◆ **Aim of the exercise**: Gather from the material every line that contains the string "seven".

.....

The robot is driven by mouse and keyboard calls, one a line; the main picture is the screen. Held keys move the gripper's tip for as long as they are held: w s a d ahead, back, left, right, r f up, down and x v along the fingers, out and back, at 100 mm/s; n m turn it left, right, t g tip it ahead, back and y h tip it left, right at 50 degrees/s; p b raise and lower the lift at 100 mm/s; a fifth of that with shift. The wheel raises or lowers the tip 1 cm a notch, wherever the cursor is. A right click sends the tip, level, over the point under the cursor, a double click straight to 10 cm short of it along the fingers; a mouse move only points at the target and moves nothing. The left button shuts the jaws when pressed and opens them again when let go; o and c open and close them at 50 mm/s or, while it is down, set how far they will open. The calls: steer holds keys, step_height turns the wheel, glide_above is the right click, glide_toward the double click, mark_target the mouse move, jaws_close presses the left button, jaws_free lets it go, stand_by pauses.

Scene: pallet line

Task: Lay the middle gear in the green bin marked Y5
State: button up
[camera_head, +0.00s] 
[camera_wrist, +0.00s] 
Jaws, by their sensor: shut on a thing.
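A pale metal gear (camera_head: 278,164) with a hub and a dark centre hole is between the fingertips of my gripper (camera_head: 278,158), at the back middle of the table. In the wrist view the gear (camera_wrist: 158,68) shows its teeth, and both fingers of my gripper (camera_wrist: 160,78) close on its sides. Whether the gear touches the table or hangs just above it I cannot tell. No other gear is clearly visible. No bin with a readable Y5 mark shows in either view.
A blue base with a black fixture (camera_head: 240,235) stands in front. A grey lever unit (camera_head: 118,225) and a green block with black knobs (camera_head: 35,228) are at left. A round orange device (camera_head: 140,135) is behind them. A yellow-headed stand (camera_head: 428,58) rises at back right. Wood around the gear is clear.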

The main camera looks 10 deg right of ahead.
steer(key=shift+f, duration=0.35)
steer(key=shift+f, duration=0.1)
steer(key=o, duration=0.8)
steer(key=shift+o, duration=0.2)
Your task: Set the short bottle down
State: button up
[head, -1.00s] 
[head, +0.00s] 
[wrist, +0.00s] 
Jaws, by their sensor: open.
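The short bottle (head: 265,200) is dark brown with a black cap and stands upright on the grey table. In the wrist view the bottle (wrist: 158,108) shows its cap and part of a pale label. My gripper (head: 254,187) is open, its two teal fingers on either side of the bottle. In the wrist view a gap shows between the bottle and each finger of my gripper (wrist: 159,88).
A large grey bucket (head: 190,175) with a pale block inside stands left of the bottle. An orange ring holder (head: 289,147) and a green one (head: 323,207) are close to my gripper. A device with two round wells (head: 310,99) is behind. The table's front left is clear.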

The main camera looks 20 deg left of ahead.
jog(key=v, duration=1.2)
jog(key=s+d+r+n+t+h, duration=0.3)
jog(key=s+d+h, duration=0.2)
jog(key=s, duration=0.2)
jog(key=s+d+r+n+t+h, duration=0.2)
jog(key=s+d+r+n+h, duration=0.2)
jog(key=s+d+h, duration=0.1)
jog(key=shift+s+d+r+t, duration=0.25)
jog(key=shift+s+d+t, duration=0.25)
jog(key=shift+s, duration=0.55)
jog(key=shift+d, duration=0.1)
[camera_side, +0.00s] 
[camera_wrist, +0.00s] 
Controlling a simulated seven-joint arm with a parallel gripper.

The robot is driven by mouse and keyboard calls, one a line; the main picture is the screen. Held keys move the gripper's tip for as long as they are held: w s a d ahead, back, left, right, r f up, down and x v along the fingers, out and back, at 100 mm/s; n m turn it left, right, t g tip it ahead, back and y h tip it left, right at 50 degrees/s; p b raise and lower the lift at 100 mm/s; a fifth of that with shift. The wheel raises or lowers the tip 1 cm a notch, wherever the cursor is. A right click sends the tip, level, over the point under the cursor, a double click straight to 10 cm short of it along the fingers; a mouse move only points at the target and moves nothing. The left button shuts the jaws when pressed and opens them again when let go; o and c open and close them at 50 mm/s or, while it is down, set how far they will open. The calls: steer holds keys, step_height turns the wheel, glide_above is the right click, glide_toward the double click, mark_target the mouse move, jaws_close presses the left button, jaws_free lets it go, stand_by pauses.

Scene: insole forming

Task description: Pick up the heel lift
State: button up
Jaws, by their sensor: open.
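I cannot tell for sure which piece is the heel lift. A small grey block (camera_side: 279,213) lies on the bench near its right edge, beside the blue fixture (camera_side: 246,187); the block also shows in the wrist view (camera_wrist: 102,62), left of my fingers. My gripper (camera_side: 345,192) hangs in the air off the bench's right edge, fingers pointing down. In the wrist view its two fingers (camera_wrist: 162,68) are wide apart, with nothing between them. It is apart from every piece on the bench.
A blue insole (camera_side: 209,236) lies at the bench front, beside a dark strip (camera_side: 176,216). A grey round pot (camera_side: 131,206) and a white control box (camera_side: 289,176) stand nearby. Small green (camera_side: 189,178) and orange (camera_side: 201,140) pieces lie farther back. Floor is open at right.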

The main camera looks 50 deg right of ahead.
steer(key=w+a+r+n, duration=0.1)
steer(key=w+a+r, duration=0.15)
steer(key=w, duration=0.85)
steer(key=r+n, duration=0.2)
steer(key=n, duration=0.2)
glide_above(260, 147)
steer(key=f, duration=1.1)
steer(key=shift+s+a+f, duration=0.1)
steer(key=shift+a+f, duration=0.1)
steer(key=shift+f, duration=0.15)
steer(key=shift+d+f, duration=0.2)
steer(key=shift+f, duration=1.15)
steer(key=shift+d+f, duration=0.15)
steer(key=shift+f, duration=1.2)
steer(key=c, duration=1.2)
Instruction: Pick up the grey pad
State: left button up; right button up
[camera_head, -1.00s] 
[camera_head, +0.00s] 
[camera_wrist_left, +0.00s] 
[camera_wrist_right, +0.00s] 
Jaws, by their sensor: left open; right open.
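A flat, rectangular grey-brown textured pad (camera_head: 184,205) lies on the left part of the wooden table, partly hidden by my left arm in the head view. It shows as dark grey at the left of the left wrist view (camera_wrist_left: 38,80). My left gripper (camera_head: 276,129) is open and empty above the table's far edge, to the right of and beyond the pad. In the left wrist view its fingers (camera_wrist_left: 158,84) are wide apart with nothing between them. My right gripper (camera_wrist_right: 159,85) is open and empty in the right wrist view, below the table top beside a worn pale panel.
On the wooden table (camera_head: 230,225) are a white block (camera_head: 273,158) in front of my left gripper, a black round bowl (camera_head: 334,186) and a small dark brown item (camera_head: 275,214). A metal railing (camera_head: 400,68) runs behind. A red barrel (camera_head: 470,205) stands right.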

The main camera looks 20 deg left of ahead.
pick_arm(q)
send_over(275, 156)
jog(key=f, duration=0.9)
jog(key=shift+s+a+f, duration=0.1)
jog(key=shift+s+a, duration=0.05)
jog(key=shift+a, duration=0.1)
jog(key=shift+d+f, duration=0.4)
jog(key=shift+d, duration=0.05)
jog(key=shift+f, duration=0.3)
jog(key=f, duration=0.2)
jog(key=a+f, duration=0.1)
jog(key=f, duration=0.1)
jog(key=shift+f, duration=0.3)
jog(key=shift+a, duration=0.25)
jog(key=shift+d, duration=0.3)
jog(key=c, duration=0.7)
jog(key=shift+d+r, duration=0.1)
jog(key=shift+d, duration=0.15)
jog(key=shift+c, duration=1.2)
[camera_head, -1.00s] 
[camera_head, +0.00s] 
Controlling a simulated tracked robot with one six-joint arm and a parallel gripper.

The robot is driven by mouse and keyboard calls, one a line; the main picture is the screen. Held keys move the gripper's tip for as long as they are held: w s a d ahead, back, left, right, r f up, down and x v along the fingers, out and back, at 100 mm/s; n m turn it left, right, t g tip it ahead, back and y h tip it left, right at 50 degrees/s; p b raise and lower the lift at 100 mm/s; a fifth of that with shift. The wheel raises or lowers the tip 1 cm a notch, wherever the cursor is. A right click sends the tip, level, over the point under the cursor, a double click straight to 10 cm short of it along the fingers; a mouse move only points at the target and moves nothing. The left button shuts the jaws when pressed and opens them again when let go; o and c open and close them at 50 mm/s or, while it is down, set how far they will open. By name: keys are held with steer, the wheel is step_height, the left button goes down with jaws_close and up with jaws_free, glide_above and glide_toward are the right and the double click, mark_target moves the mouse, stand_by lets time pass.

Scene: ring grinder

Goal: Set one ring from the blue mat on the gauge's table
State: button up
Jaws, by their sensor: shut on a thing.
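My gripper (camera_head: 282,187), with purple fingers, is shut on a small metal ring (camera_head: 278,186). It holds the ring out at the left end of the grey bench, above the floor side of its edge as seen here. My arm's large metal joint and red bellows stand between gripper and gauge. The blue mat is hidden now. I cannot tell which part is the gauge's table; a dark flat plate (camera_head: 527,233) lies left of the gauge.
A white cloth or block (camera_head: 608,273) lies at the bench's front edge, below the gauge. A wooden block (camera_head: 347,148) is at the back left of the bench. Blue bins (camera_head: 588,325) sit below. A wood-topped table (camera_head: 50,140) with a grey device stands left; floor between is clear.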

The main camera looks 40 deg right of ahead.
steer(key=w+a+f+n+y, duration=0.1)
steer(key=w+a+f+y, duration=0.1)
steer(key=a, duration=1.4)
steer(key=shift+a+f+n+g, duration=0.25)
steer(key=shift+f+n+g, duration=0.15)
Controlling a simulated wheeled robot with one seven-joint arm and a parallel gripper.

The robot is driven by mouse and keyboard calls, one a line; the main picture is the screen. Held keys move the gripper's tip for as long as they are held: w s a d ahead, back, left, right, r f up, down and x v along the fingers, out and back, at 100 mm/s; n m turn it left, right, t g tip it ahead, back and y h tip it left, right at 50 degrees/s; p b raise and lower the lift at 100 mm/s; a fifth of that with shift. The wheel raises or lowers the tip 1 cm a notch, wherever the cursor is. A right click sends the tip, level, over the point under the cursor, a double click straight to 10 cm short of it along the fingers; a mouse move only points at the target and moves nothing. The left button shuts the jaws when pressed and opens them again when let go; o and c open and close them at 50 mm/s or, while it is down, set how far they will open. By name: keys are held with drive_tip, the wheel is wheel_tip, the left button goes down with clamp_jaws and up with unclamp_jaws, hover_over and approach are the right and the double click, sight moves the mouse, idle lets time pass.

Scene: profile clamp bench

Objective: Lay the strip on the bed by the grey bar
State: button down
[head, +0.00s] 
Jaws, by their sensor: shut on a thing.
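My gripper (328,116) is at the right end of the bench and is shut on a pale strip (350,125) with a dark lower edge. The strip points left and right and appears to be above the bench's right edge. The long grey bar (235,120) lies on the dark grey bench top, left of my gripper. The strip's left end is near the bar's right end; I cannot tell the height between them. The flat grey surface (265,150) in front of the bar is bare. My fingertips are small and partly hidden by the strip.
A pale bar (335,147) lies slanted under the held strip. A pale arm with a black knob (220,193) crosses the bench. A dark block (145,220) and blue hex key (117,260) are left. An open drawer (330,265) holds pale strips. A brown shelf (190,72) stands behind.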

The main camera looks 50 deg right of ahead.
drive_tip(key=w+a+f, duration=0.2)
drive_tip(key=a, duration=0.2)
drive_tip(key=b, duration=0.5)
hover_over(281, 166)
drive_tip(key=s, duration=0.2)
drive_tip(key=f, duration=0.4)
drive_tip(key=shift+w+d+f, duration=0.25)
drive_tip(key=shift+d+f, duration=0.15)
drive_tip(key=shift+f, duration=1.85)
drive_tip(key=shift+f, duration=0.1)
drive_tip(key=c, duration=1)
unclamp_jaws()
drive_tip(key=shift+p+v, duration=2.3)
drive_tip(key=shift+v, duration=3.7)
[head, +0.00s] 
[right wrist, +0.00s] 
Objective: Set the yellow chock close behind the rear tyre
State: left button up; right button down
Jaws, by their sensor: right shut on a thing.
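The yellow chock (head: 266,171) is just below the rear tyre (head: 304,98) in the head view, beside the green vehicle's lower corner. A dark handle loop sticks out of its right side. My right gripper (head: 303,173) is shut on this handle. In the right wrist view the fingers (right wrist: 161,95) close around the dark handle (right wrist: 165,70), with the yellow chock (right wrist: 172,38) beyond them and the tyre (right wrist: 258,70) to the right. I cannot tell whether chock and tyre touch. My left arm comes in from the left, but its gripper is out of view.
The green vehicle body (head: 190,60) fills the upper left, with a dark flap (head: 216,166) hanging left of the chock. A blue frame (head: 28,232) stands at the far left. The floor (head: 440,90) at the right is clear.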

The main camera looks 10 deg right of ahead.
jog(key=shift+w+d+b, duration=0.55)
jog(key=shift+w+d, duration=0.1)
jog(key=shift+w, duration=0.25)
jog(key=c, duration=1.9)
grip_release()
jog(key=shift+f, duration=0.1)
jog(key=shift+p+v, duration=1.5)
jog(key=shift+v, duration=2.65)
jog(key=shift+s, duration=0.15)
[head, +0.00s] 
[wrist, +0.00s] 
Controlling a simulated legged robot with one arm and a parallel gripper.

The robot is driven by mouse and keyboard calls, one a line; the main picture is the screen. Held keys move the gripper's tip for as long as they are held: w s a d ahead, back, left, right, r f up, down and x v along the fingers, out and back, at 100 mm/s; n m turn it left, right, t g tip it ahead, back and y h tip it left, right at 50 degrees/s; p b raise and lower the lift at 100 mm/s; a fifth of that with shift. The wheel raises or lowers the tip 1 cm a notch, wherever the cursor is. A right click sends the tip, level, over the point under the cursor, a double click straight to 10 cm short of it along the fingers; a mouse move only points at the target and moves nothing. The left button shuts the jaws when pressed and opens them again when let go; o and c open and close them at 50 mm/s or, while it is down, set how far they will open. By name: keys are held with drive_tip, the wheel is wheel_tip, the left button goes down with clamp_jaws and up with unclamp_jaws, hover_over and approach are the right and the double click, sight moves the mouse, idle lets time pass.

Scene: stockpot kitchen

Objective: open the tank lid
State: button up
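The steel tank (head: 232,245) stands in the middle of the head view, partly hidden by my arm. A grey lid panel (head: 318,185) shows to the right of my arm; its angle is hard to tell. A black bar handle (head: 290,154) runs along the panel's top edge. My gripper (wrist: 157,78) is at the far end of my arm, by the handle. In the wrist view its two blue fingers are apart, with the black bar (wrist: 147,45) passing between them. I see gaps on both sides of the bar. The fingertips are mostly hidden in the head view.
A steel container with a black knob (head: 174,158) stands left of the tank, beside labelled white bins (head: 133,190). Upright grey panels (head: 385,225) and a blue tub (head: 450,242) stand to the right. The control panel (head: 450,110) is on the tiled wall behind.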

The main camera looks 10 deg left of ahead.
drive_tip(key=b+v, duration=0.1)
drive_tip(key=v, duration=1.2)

.....

◆ **Solution**:
Controlling a simulated seven-joint arm with a parallel gripper.
Controlling a simulated wheeled robot with one seven-joint arm and a parallel gripper.

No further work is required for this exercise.